A team of hardy volunteers, students, Tay LP and AOC Archaeology trekked up to Castle Law on Wednesday for the first day of excavating (or more accurately vegetation clearance!)
Let the dig commence! Vegetation clearance well under way at Castle Law hillfort Abernethy! Great job team pic.twitter.com/0MmZxKXZNi
— Tay LP (@TayLandscape) June 28, 2017
What are we looking for?
Castle Law Hillfort site saw important antiquarian excavations in the 1890’s, initiated by interested local gentlemen, and subsequently recorded by David Christison (Christison and Anderson 1899). Christison explains that he visited the fort while it was being excavated by Alexander Mackie and James Marr, who had ‘employed their leisure hours for the last three years’ (1896-8) in doing so. Given the extent and importance of the excavations, the Society of Antiquaries for Scotland funded completion of the work along with photographic recording and measured survey and plans by F.R. Coles and architect Thomas Ross.

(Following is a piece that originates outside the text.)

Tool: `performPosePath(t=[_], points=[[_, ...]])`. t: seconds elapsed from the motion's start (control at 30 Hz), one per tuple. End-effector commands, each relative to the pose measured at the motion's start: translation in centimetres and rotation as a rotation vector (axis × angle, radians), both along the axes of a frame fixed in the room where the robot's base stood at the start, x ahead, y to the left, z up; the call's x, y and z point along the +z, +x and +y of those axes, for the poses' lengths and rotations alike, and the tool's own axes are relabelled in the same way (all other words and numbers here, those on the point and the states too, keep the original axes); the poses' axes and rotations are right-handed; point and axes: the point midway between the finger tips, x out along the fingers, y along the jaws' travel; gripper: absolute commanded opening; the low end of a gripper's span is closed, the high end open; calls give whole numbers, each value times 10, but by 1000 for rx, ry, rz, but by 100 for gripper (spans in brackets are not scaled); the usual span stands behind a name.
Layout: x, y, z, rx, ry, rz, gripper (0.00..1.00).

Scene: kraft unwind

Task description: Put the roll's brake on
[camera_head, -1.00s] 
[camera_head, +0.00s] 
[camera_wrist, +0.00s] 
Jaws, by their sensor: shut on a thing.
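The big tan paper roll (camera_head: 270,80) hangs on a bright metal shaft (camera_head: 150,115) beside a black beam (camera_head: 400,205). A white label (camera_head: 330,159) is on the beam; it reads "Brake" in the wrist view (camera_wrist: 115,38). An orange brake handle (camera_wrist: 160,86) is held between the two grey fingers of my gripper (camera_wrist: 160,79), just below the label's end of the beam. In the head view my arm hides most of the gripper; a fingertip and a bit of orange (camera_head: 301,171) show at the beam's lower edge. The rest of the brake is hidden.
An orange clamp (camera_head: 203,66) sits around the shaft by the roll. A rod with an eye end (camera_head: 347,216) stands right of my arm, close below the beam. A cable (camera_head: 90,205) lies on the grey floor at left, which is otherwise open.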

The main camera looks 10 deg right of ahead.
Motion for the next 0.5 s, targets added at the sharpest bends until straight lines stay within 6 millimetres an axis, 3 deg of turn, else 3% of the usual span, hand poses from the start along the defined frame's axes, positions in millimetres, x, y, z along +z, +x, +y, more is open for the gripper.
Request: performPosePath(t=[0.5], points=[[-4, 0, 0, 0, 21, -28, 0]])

If you are interested, the report can be found here: Christison, David & Anderson, Joseph (1898-99) ‘On the recently excavated Fort on Castle Law, Abernethy, Perthshire. With Notes on Finds.’ via the Archaeology Data Service.
In the report, they state they found:
• the ‘inner wall’ of a main oval enclosure, measuring c40m by c20m internally, and orientated SW-NE, with a wall varying in thickness from c5.5m to c6.4m and standing to a height of c2.1m.
• an outer wall to the SW of this enclosure varying in thickness, but up c5.5m wide.
• a transverse wall, which appeared to connect the ‘inner’ and ‘outer’ walls.
• a rock cut cistern within the main oval enclosure.
• the outer face of both the ‘inner’ and ‘outer’ walls was found to contain sockets for horizontal timbers running both from front to back and longitudinally within the wall.
Some artefacts were found- notably a jet ring and bronze finger ring.
It was not common practice to backfill trenches 100 years ago, so the features uncovered were left open to the elements.
What are we going to do?
We are going to open a long trench, extending across the features previously exposed, and hopefully we can understand more about this structure with the knowledge we have gathered over the past century.
We will also open another smaller trench near the location of the small stone dyke.
We are also hoping this can information to inform potential plans for further monument maintenance. What damage was sustained after being left open and exposed for a century?
We are in for a busy, but exciting, few weeks!